Manipulation episode records
········
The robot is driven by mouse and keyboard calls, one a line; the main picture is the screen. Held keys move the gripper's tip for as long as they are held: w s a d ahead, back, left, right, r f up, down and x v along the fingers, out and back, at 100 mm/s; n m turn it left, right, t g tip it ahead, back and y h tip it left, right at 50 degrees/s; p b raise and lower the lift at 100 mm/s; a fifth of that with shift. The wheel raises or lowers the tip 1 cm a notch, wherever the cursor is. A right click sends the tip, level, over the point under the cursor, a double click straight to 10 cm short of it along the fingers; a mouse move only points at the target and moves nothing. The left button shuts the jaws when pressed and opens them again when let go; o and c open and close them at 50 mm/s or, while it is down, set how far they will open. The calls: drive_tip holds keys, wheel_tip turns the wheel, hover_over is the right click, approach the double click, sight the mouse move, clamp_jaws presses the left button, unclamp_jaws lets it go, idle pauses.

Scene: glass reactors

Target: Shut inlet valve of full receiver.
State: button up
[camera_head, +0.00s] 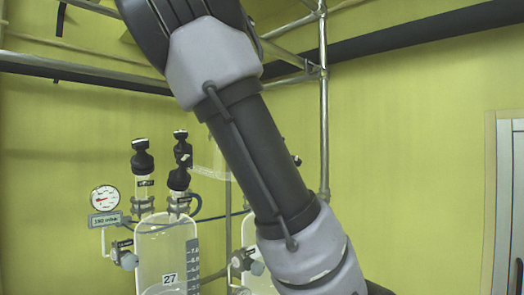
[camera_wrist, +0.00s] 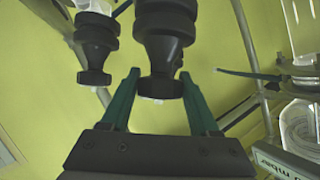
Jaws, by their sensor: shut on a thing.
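In the wrist view, my gripper (camera_wrist: 158,82) has its two green fingers shut on a black valve knob (camera_wrist: 165,48), one finger on each side. A second black knob (camera_wrist: 93,50) stands to the left, apart from the fingers. In the head view, a clear glass receiver (camera_head: 152,245) marked 27 stands at lower left, with black-capped valves (camera_head: 142,160) on top. What seems to be a liquid surface shows at its bottom edge. Another glass vessel (camera_head: 248,236) is partly hidden behind my arm. My gripper is hidden in the head view, and I cannot tell which vessel the held knob belongs to.
A round pressure gauge (camera_head: 105,198) with a label plate (camera_head: 105,219) stands left of receiver 27. Metal frame pipes (camera_head: 323,110) rise behind my arm. A door frame (camera_head: 491,200) is far right.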

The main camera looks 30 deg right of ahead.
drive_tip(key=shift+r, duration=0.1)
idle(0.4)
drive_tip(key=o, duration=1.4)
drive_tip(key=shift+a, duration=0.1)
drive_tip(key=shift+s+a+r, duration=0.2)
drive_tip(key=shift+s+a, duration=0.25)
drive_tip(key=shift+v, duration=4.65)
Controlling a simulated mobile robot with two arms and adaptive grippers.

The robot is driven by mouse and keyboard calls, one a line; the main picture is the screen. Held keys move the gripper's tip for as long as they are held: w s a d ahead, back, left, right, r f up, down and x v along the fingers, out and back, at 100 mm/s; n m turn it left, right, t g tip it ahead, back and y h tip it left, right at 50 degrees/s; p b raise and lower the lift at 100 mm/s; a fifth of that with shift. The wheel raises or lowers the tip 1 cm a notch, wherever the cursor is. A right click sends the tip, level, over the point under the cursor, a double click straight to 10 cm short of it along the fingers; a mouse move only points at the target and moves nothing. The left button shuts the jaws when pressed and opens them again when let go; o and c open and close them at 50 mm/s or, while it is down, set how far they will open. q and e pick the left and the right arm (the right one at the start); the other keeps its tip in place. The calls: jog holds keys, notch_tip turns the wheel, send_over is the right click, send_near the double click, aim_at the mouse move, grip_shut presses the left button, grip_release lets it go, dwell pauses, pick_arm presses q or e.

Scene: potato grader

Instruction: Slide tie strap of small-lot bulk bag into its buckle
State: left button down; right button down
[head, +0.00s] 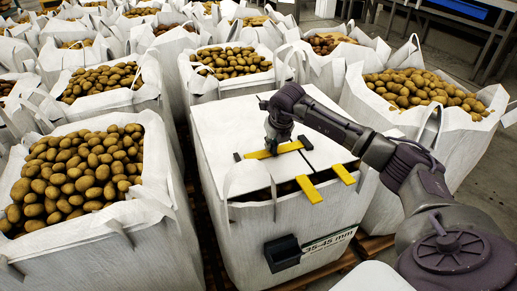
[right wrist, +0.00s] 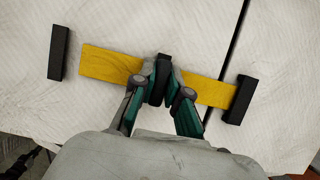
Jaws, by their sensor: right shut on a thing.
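The small-lot bulk bag (head: 240,220) stands in the centre, white, with its top flaps folded over. A yellow tie strap (head: 285,148) lies across the flaps; it also shows in the right wrist view (right wrist: 105,64). A black bar, seemingly the buckle (right wrist: 58,52), lies just beyond the strap's left end with a small gap between them. Another black bar (right wrist: 238,100) sits at the strap's right end. My right gripper (right wrist: 163,75) is shut on the strap at a black piece near its middle, partly hidden by the fingers. My left gripper is not in view.
Two other yellow strap pieces (head: 308,190) (head: 343,174) lie at the bag's front right. A black box (head: 282,254) and a size label (head: 329,241) are on its front. Open potato bags (head: 75,245) stand close around, with narrow gaps between.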

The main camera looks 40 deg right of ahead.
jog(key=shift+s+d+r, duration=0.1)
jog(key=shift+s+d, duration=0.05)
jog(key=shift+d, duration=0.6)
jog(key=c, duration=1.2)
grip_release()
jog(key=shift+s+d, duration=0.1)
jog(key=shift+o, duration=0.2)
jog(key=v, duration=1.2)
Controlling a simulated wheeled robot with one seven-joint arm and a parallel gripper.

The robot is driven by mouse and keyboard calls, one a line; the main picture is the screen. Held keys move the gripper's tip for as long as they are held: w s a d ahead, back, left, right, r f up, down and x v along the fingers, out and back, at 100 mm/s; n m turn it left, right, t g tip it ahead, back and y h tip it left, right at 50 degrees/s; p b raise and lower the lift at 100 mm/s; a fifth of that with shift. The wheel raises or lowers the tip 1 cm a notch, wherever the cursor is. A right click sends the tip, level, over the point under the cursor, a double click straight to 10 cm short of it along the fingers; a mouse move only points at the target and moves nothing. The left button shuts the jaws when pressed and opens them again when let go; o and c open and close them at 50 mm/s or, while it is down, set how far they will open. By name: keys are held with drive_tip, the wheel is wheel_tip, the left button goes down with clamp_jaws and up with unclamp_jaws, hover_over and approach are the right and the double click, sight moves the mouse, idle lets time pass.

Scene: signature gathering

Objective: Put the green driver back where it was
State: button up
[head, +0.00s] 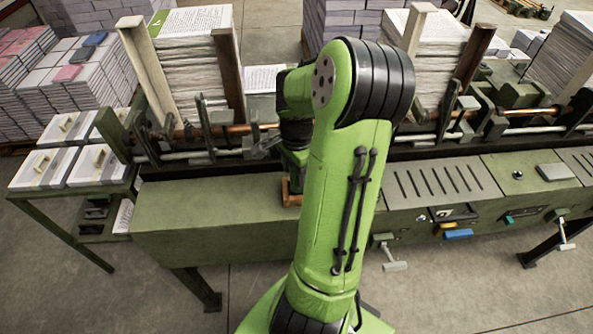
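A small teal-green handle (509,219) shows on the front of the long green machine, right of my arm. It may be the green driver, but it is too small to be sure. My arm stands in the middle of the head view, and its wrist bends down behind the forearm over the machine's front ledge. My gripper's fingers are hidden there, so I cannot tell whether they hold anything. A small orange-brown piece (289,193) shows on the ledge just below the wrist, partly covered by my arm.
The long green machine (205,215) spans the view, with paper stacks (195,75) held upright behind it. A blue item (458,233) and levers (391,254) sit on its front. A side table (72,193) with white stacks stands at left. Floor in front is mostly clear.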

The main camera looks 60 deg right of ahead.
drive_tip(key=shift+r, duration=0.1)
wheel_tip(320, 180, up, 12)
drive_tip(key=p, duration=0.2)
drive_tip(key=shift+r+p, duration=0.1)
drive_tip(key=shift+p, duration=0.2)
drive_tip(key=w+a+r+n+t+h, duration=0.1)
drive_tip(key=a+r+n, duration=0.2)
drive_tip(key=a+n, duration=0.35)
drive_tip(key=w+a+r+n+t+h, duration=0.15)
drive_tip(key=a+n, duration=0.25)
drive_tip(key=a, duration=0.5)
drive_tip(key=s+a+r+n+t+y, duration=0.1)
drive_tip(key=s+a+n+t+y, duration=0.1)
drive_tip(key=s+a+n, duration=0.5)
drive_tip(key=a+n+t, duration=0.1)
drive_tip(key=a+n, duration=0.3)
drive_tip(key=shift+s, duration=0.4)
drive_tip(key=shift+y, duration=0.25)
········
## WRITTEN TASK
Write out the whole listing exactly, and drop the pictures.

## EXERCISE OUTPUT
The robot is driven by mouse and keyboard calls, one a line; the main picture is the screen. Held keys move the gripper's tip for as long as they are held: w s a d ahead, back, left, right, r f up, down and x v along the fingers, out and back, at 100 mm/s; n m turn it left, right, t g tip it ahead, back and y h tip it left, right at 50 degrees/s; p b raise and lower the lift at 100 mm/s; a fifth of that with shift. The wheel raises or lowers the tip 1 cm a notch, wherever the cursor is. A right click sends the tip, level, over the point under the cursor, a double click straight to 10 cm short of it along the fingers; a mouse move only points at the target and moves nothing. The left button shuts the jaws when pressed and opens them again when let go; o and c open and close them at 50 mm/s or, while it is down, set how far they will open. The calls: drive_tip holds keys, wheel_tip turns the wheel, hover_over is the right click, approach the double click, sight the mouse move, clamp_jaws presses the left button, unclamp_jaws lets it go, idle pauses.

Scene: glass reactors

Target: Shut inlet valve of full receiver.
State: button up
[camera_head, +0.00s] 
[camera_wrist, +0.00s] 
Jaws, by their sensor: shut on a thing.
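In the wrist view, my gripper (camera_wrist: 158,82) has its two green fingers shut on a black valve knob (camera_wrist: 165,48), one finger on each side. A second black knob (camera_wrist: 93,50) stands to the left, apart from the fingers. In the head view, a clear glass receiver (camera_head: 152,245) marked 27 stands at lower left, with black-capped valves (camera_head: 142,160) on top. What seems to be a liquid surface shows at its bottom edge. Another glass vessel (camera_head: 248,236) is partly hidden behind my arm. My gripper is hidden in the head view, and I cannot tell which vessel the held knob belongs to.
A round pressure gauge (camera_head: 105,198) with a label plate (camera_head: 105,219) stands left of receiver 27. Metal frame pipes (camera_head: 323,110) rise behind my arm. A door frame (camera_head: 491,200) is far right.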

The main camera looks 30 deg right of ahead.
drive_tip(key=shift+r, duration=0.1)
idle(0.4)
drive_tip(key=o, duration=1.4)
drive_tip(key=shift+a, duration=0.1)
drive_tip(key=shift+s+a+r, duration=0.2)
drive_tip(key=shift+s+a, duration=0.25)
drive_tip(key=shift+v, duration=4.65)
Controlling a simulated mobile robot with two arms and adaptive grippers.

The robot is driven by mouse and keyboard calls, one a line; the main picture is the screen. Held keys move the gripper's tip for as long as they are held: w s a d ahead, back, left, right, r f up, down and x v along the fingers, out and back, at 100 mm/s; n m turn it left, right, t g tip it ahead, back and y h tip it left, right at 50 degrees/s; p b raise and lower the lift at 100 mm/s; a fifth of that with shift. The wheel raises or lowers the tip 1 cm a notch, wherever the cursor is. A right click sends the tip, level, over the point under the cursor, a double click straight to 10 cm short of it along the fingers; a mouse move only points at the target and moves nothing. The left button shuts the jaws when pressed and opens them again when let go; o and c open and close them at 50 mm/s or, while it is down, set how far they will open. q and e pick the left and the right arm (the right one at the start); the other keeps its tip in place. The calls: jog holds keys, notch_tip turns the wheel, send_over is the right click, send_near the double click, aim_at the mouse move, grip_shut presses the left button, grip_release lets it go, dwell pauses, pick_arm presses q or e.

Scene: potato grader

Instruction: Slide tie strap of small-lot bulk bag into its buckle
State: left button down; right button down
[head, +0.00s] 
[right wrist, +0.00s] 
Jaws, by their sensor: right shut on a thing.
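The small-lot bulk bag (head: 240,220) stands in the centre, white, with its top flaps folded over. A yellow tie strap (head: 285,148) lies across the flaps; it also shows in the right wrist view (right wrist: 105,64). A black bar, seemingly the buckle (right wrist: 58,52), lies just beyond the strap's left end with a small gap between them. Another black bar (right wrist: 238,100) sits at the strap's right end. My right gripper (right wrist: 163,75) is shut on the strap at a black piece near its middle, partly hidden by the fingers. My left gripper is not in view.
Two other yellow strap pieces (head: 308,190) (head: 343,174) lie at the bag's front right. A black box (head: 282,254) and a size label (head: 329,241) are on its front. Open potato bags (head: 75,245) stand close around, with narrow gaps between.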

The main camera looks 40 deg right of ahead.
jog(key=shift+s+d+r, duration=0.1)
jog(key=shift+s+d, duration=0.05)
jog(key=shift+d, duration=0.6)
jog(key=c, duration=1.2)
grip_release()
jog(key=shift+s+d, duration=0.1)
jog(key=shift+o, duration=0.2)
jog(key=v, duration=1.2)
Controlling a simulated wheeled robot with one seven-joint arm and a parallel gripper.

The robot is driven by mouse and keyboard calls, one a line; the main picture is the screen. Held keys move the gripper's tip for as long as they are held: w s a d ahead, back, left, right, r f up, down and x v along the fingers, out and back, at 100 mm/s; n m turn it left, right, t g tip it ahead, back and y h tip it left, right at 50 degrees/s; p b raise and lower the lift at 100 mm/s; a fifth of that with shift. The wheel raises or lowers the tip 1 cm a notch, wherever the cursor is. A right click sends the tip, level, over the point under the cursor, a double click straight to 10 cm short of it along the fingers; a mouse move only points at the target and moves nothing. The left button shuts the jaws when pressed and opens them again when let go; o and c open and close them at 50 mm/s or, while it is down, set how far they will open. By name: keys are held with drive_tip, the wheel is wheel_tip, the left button goes down with clamp_jaws and up with unclamp_jaws, hover_over and approach are the right and the double click, sight moves the mouse, idle lets time pass.

Scene: signature gathering

Objective: Put the green driver back where it was
State: button up
[head, +0.00s] 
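A small teal-green handle (509,219) shows on the front of the long green machine, right of my arm. It may be the green driver, but it is too small to be sure. My arm stands in the middle of the head view, and its wrist bends down behind the forearm over the machine's front ledge. My gripper's fingers are hidden there, so I cannot tell whether they hold anything. A small orange-brown piece (289,193) shows on the ledge just below the wrist, partly covered by my arm.
The long green machine (205,215) spans the view, with paper stacks (195,75) held upright behind it. A blue item (458,233) and levers (391,254) sit on its front. A side table (72,193) with white stacks stands at left. Floor in front is mostly clear.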

The main camera looks 60 deg right of ahead.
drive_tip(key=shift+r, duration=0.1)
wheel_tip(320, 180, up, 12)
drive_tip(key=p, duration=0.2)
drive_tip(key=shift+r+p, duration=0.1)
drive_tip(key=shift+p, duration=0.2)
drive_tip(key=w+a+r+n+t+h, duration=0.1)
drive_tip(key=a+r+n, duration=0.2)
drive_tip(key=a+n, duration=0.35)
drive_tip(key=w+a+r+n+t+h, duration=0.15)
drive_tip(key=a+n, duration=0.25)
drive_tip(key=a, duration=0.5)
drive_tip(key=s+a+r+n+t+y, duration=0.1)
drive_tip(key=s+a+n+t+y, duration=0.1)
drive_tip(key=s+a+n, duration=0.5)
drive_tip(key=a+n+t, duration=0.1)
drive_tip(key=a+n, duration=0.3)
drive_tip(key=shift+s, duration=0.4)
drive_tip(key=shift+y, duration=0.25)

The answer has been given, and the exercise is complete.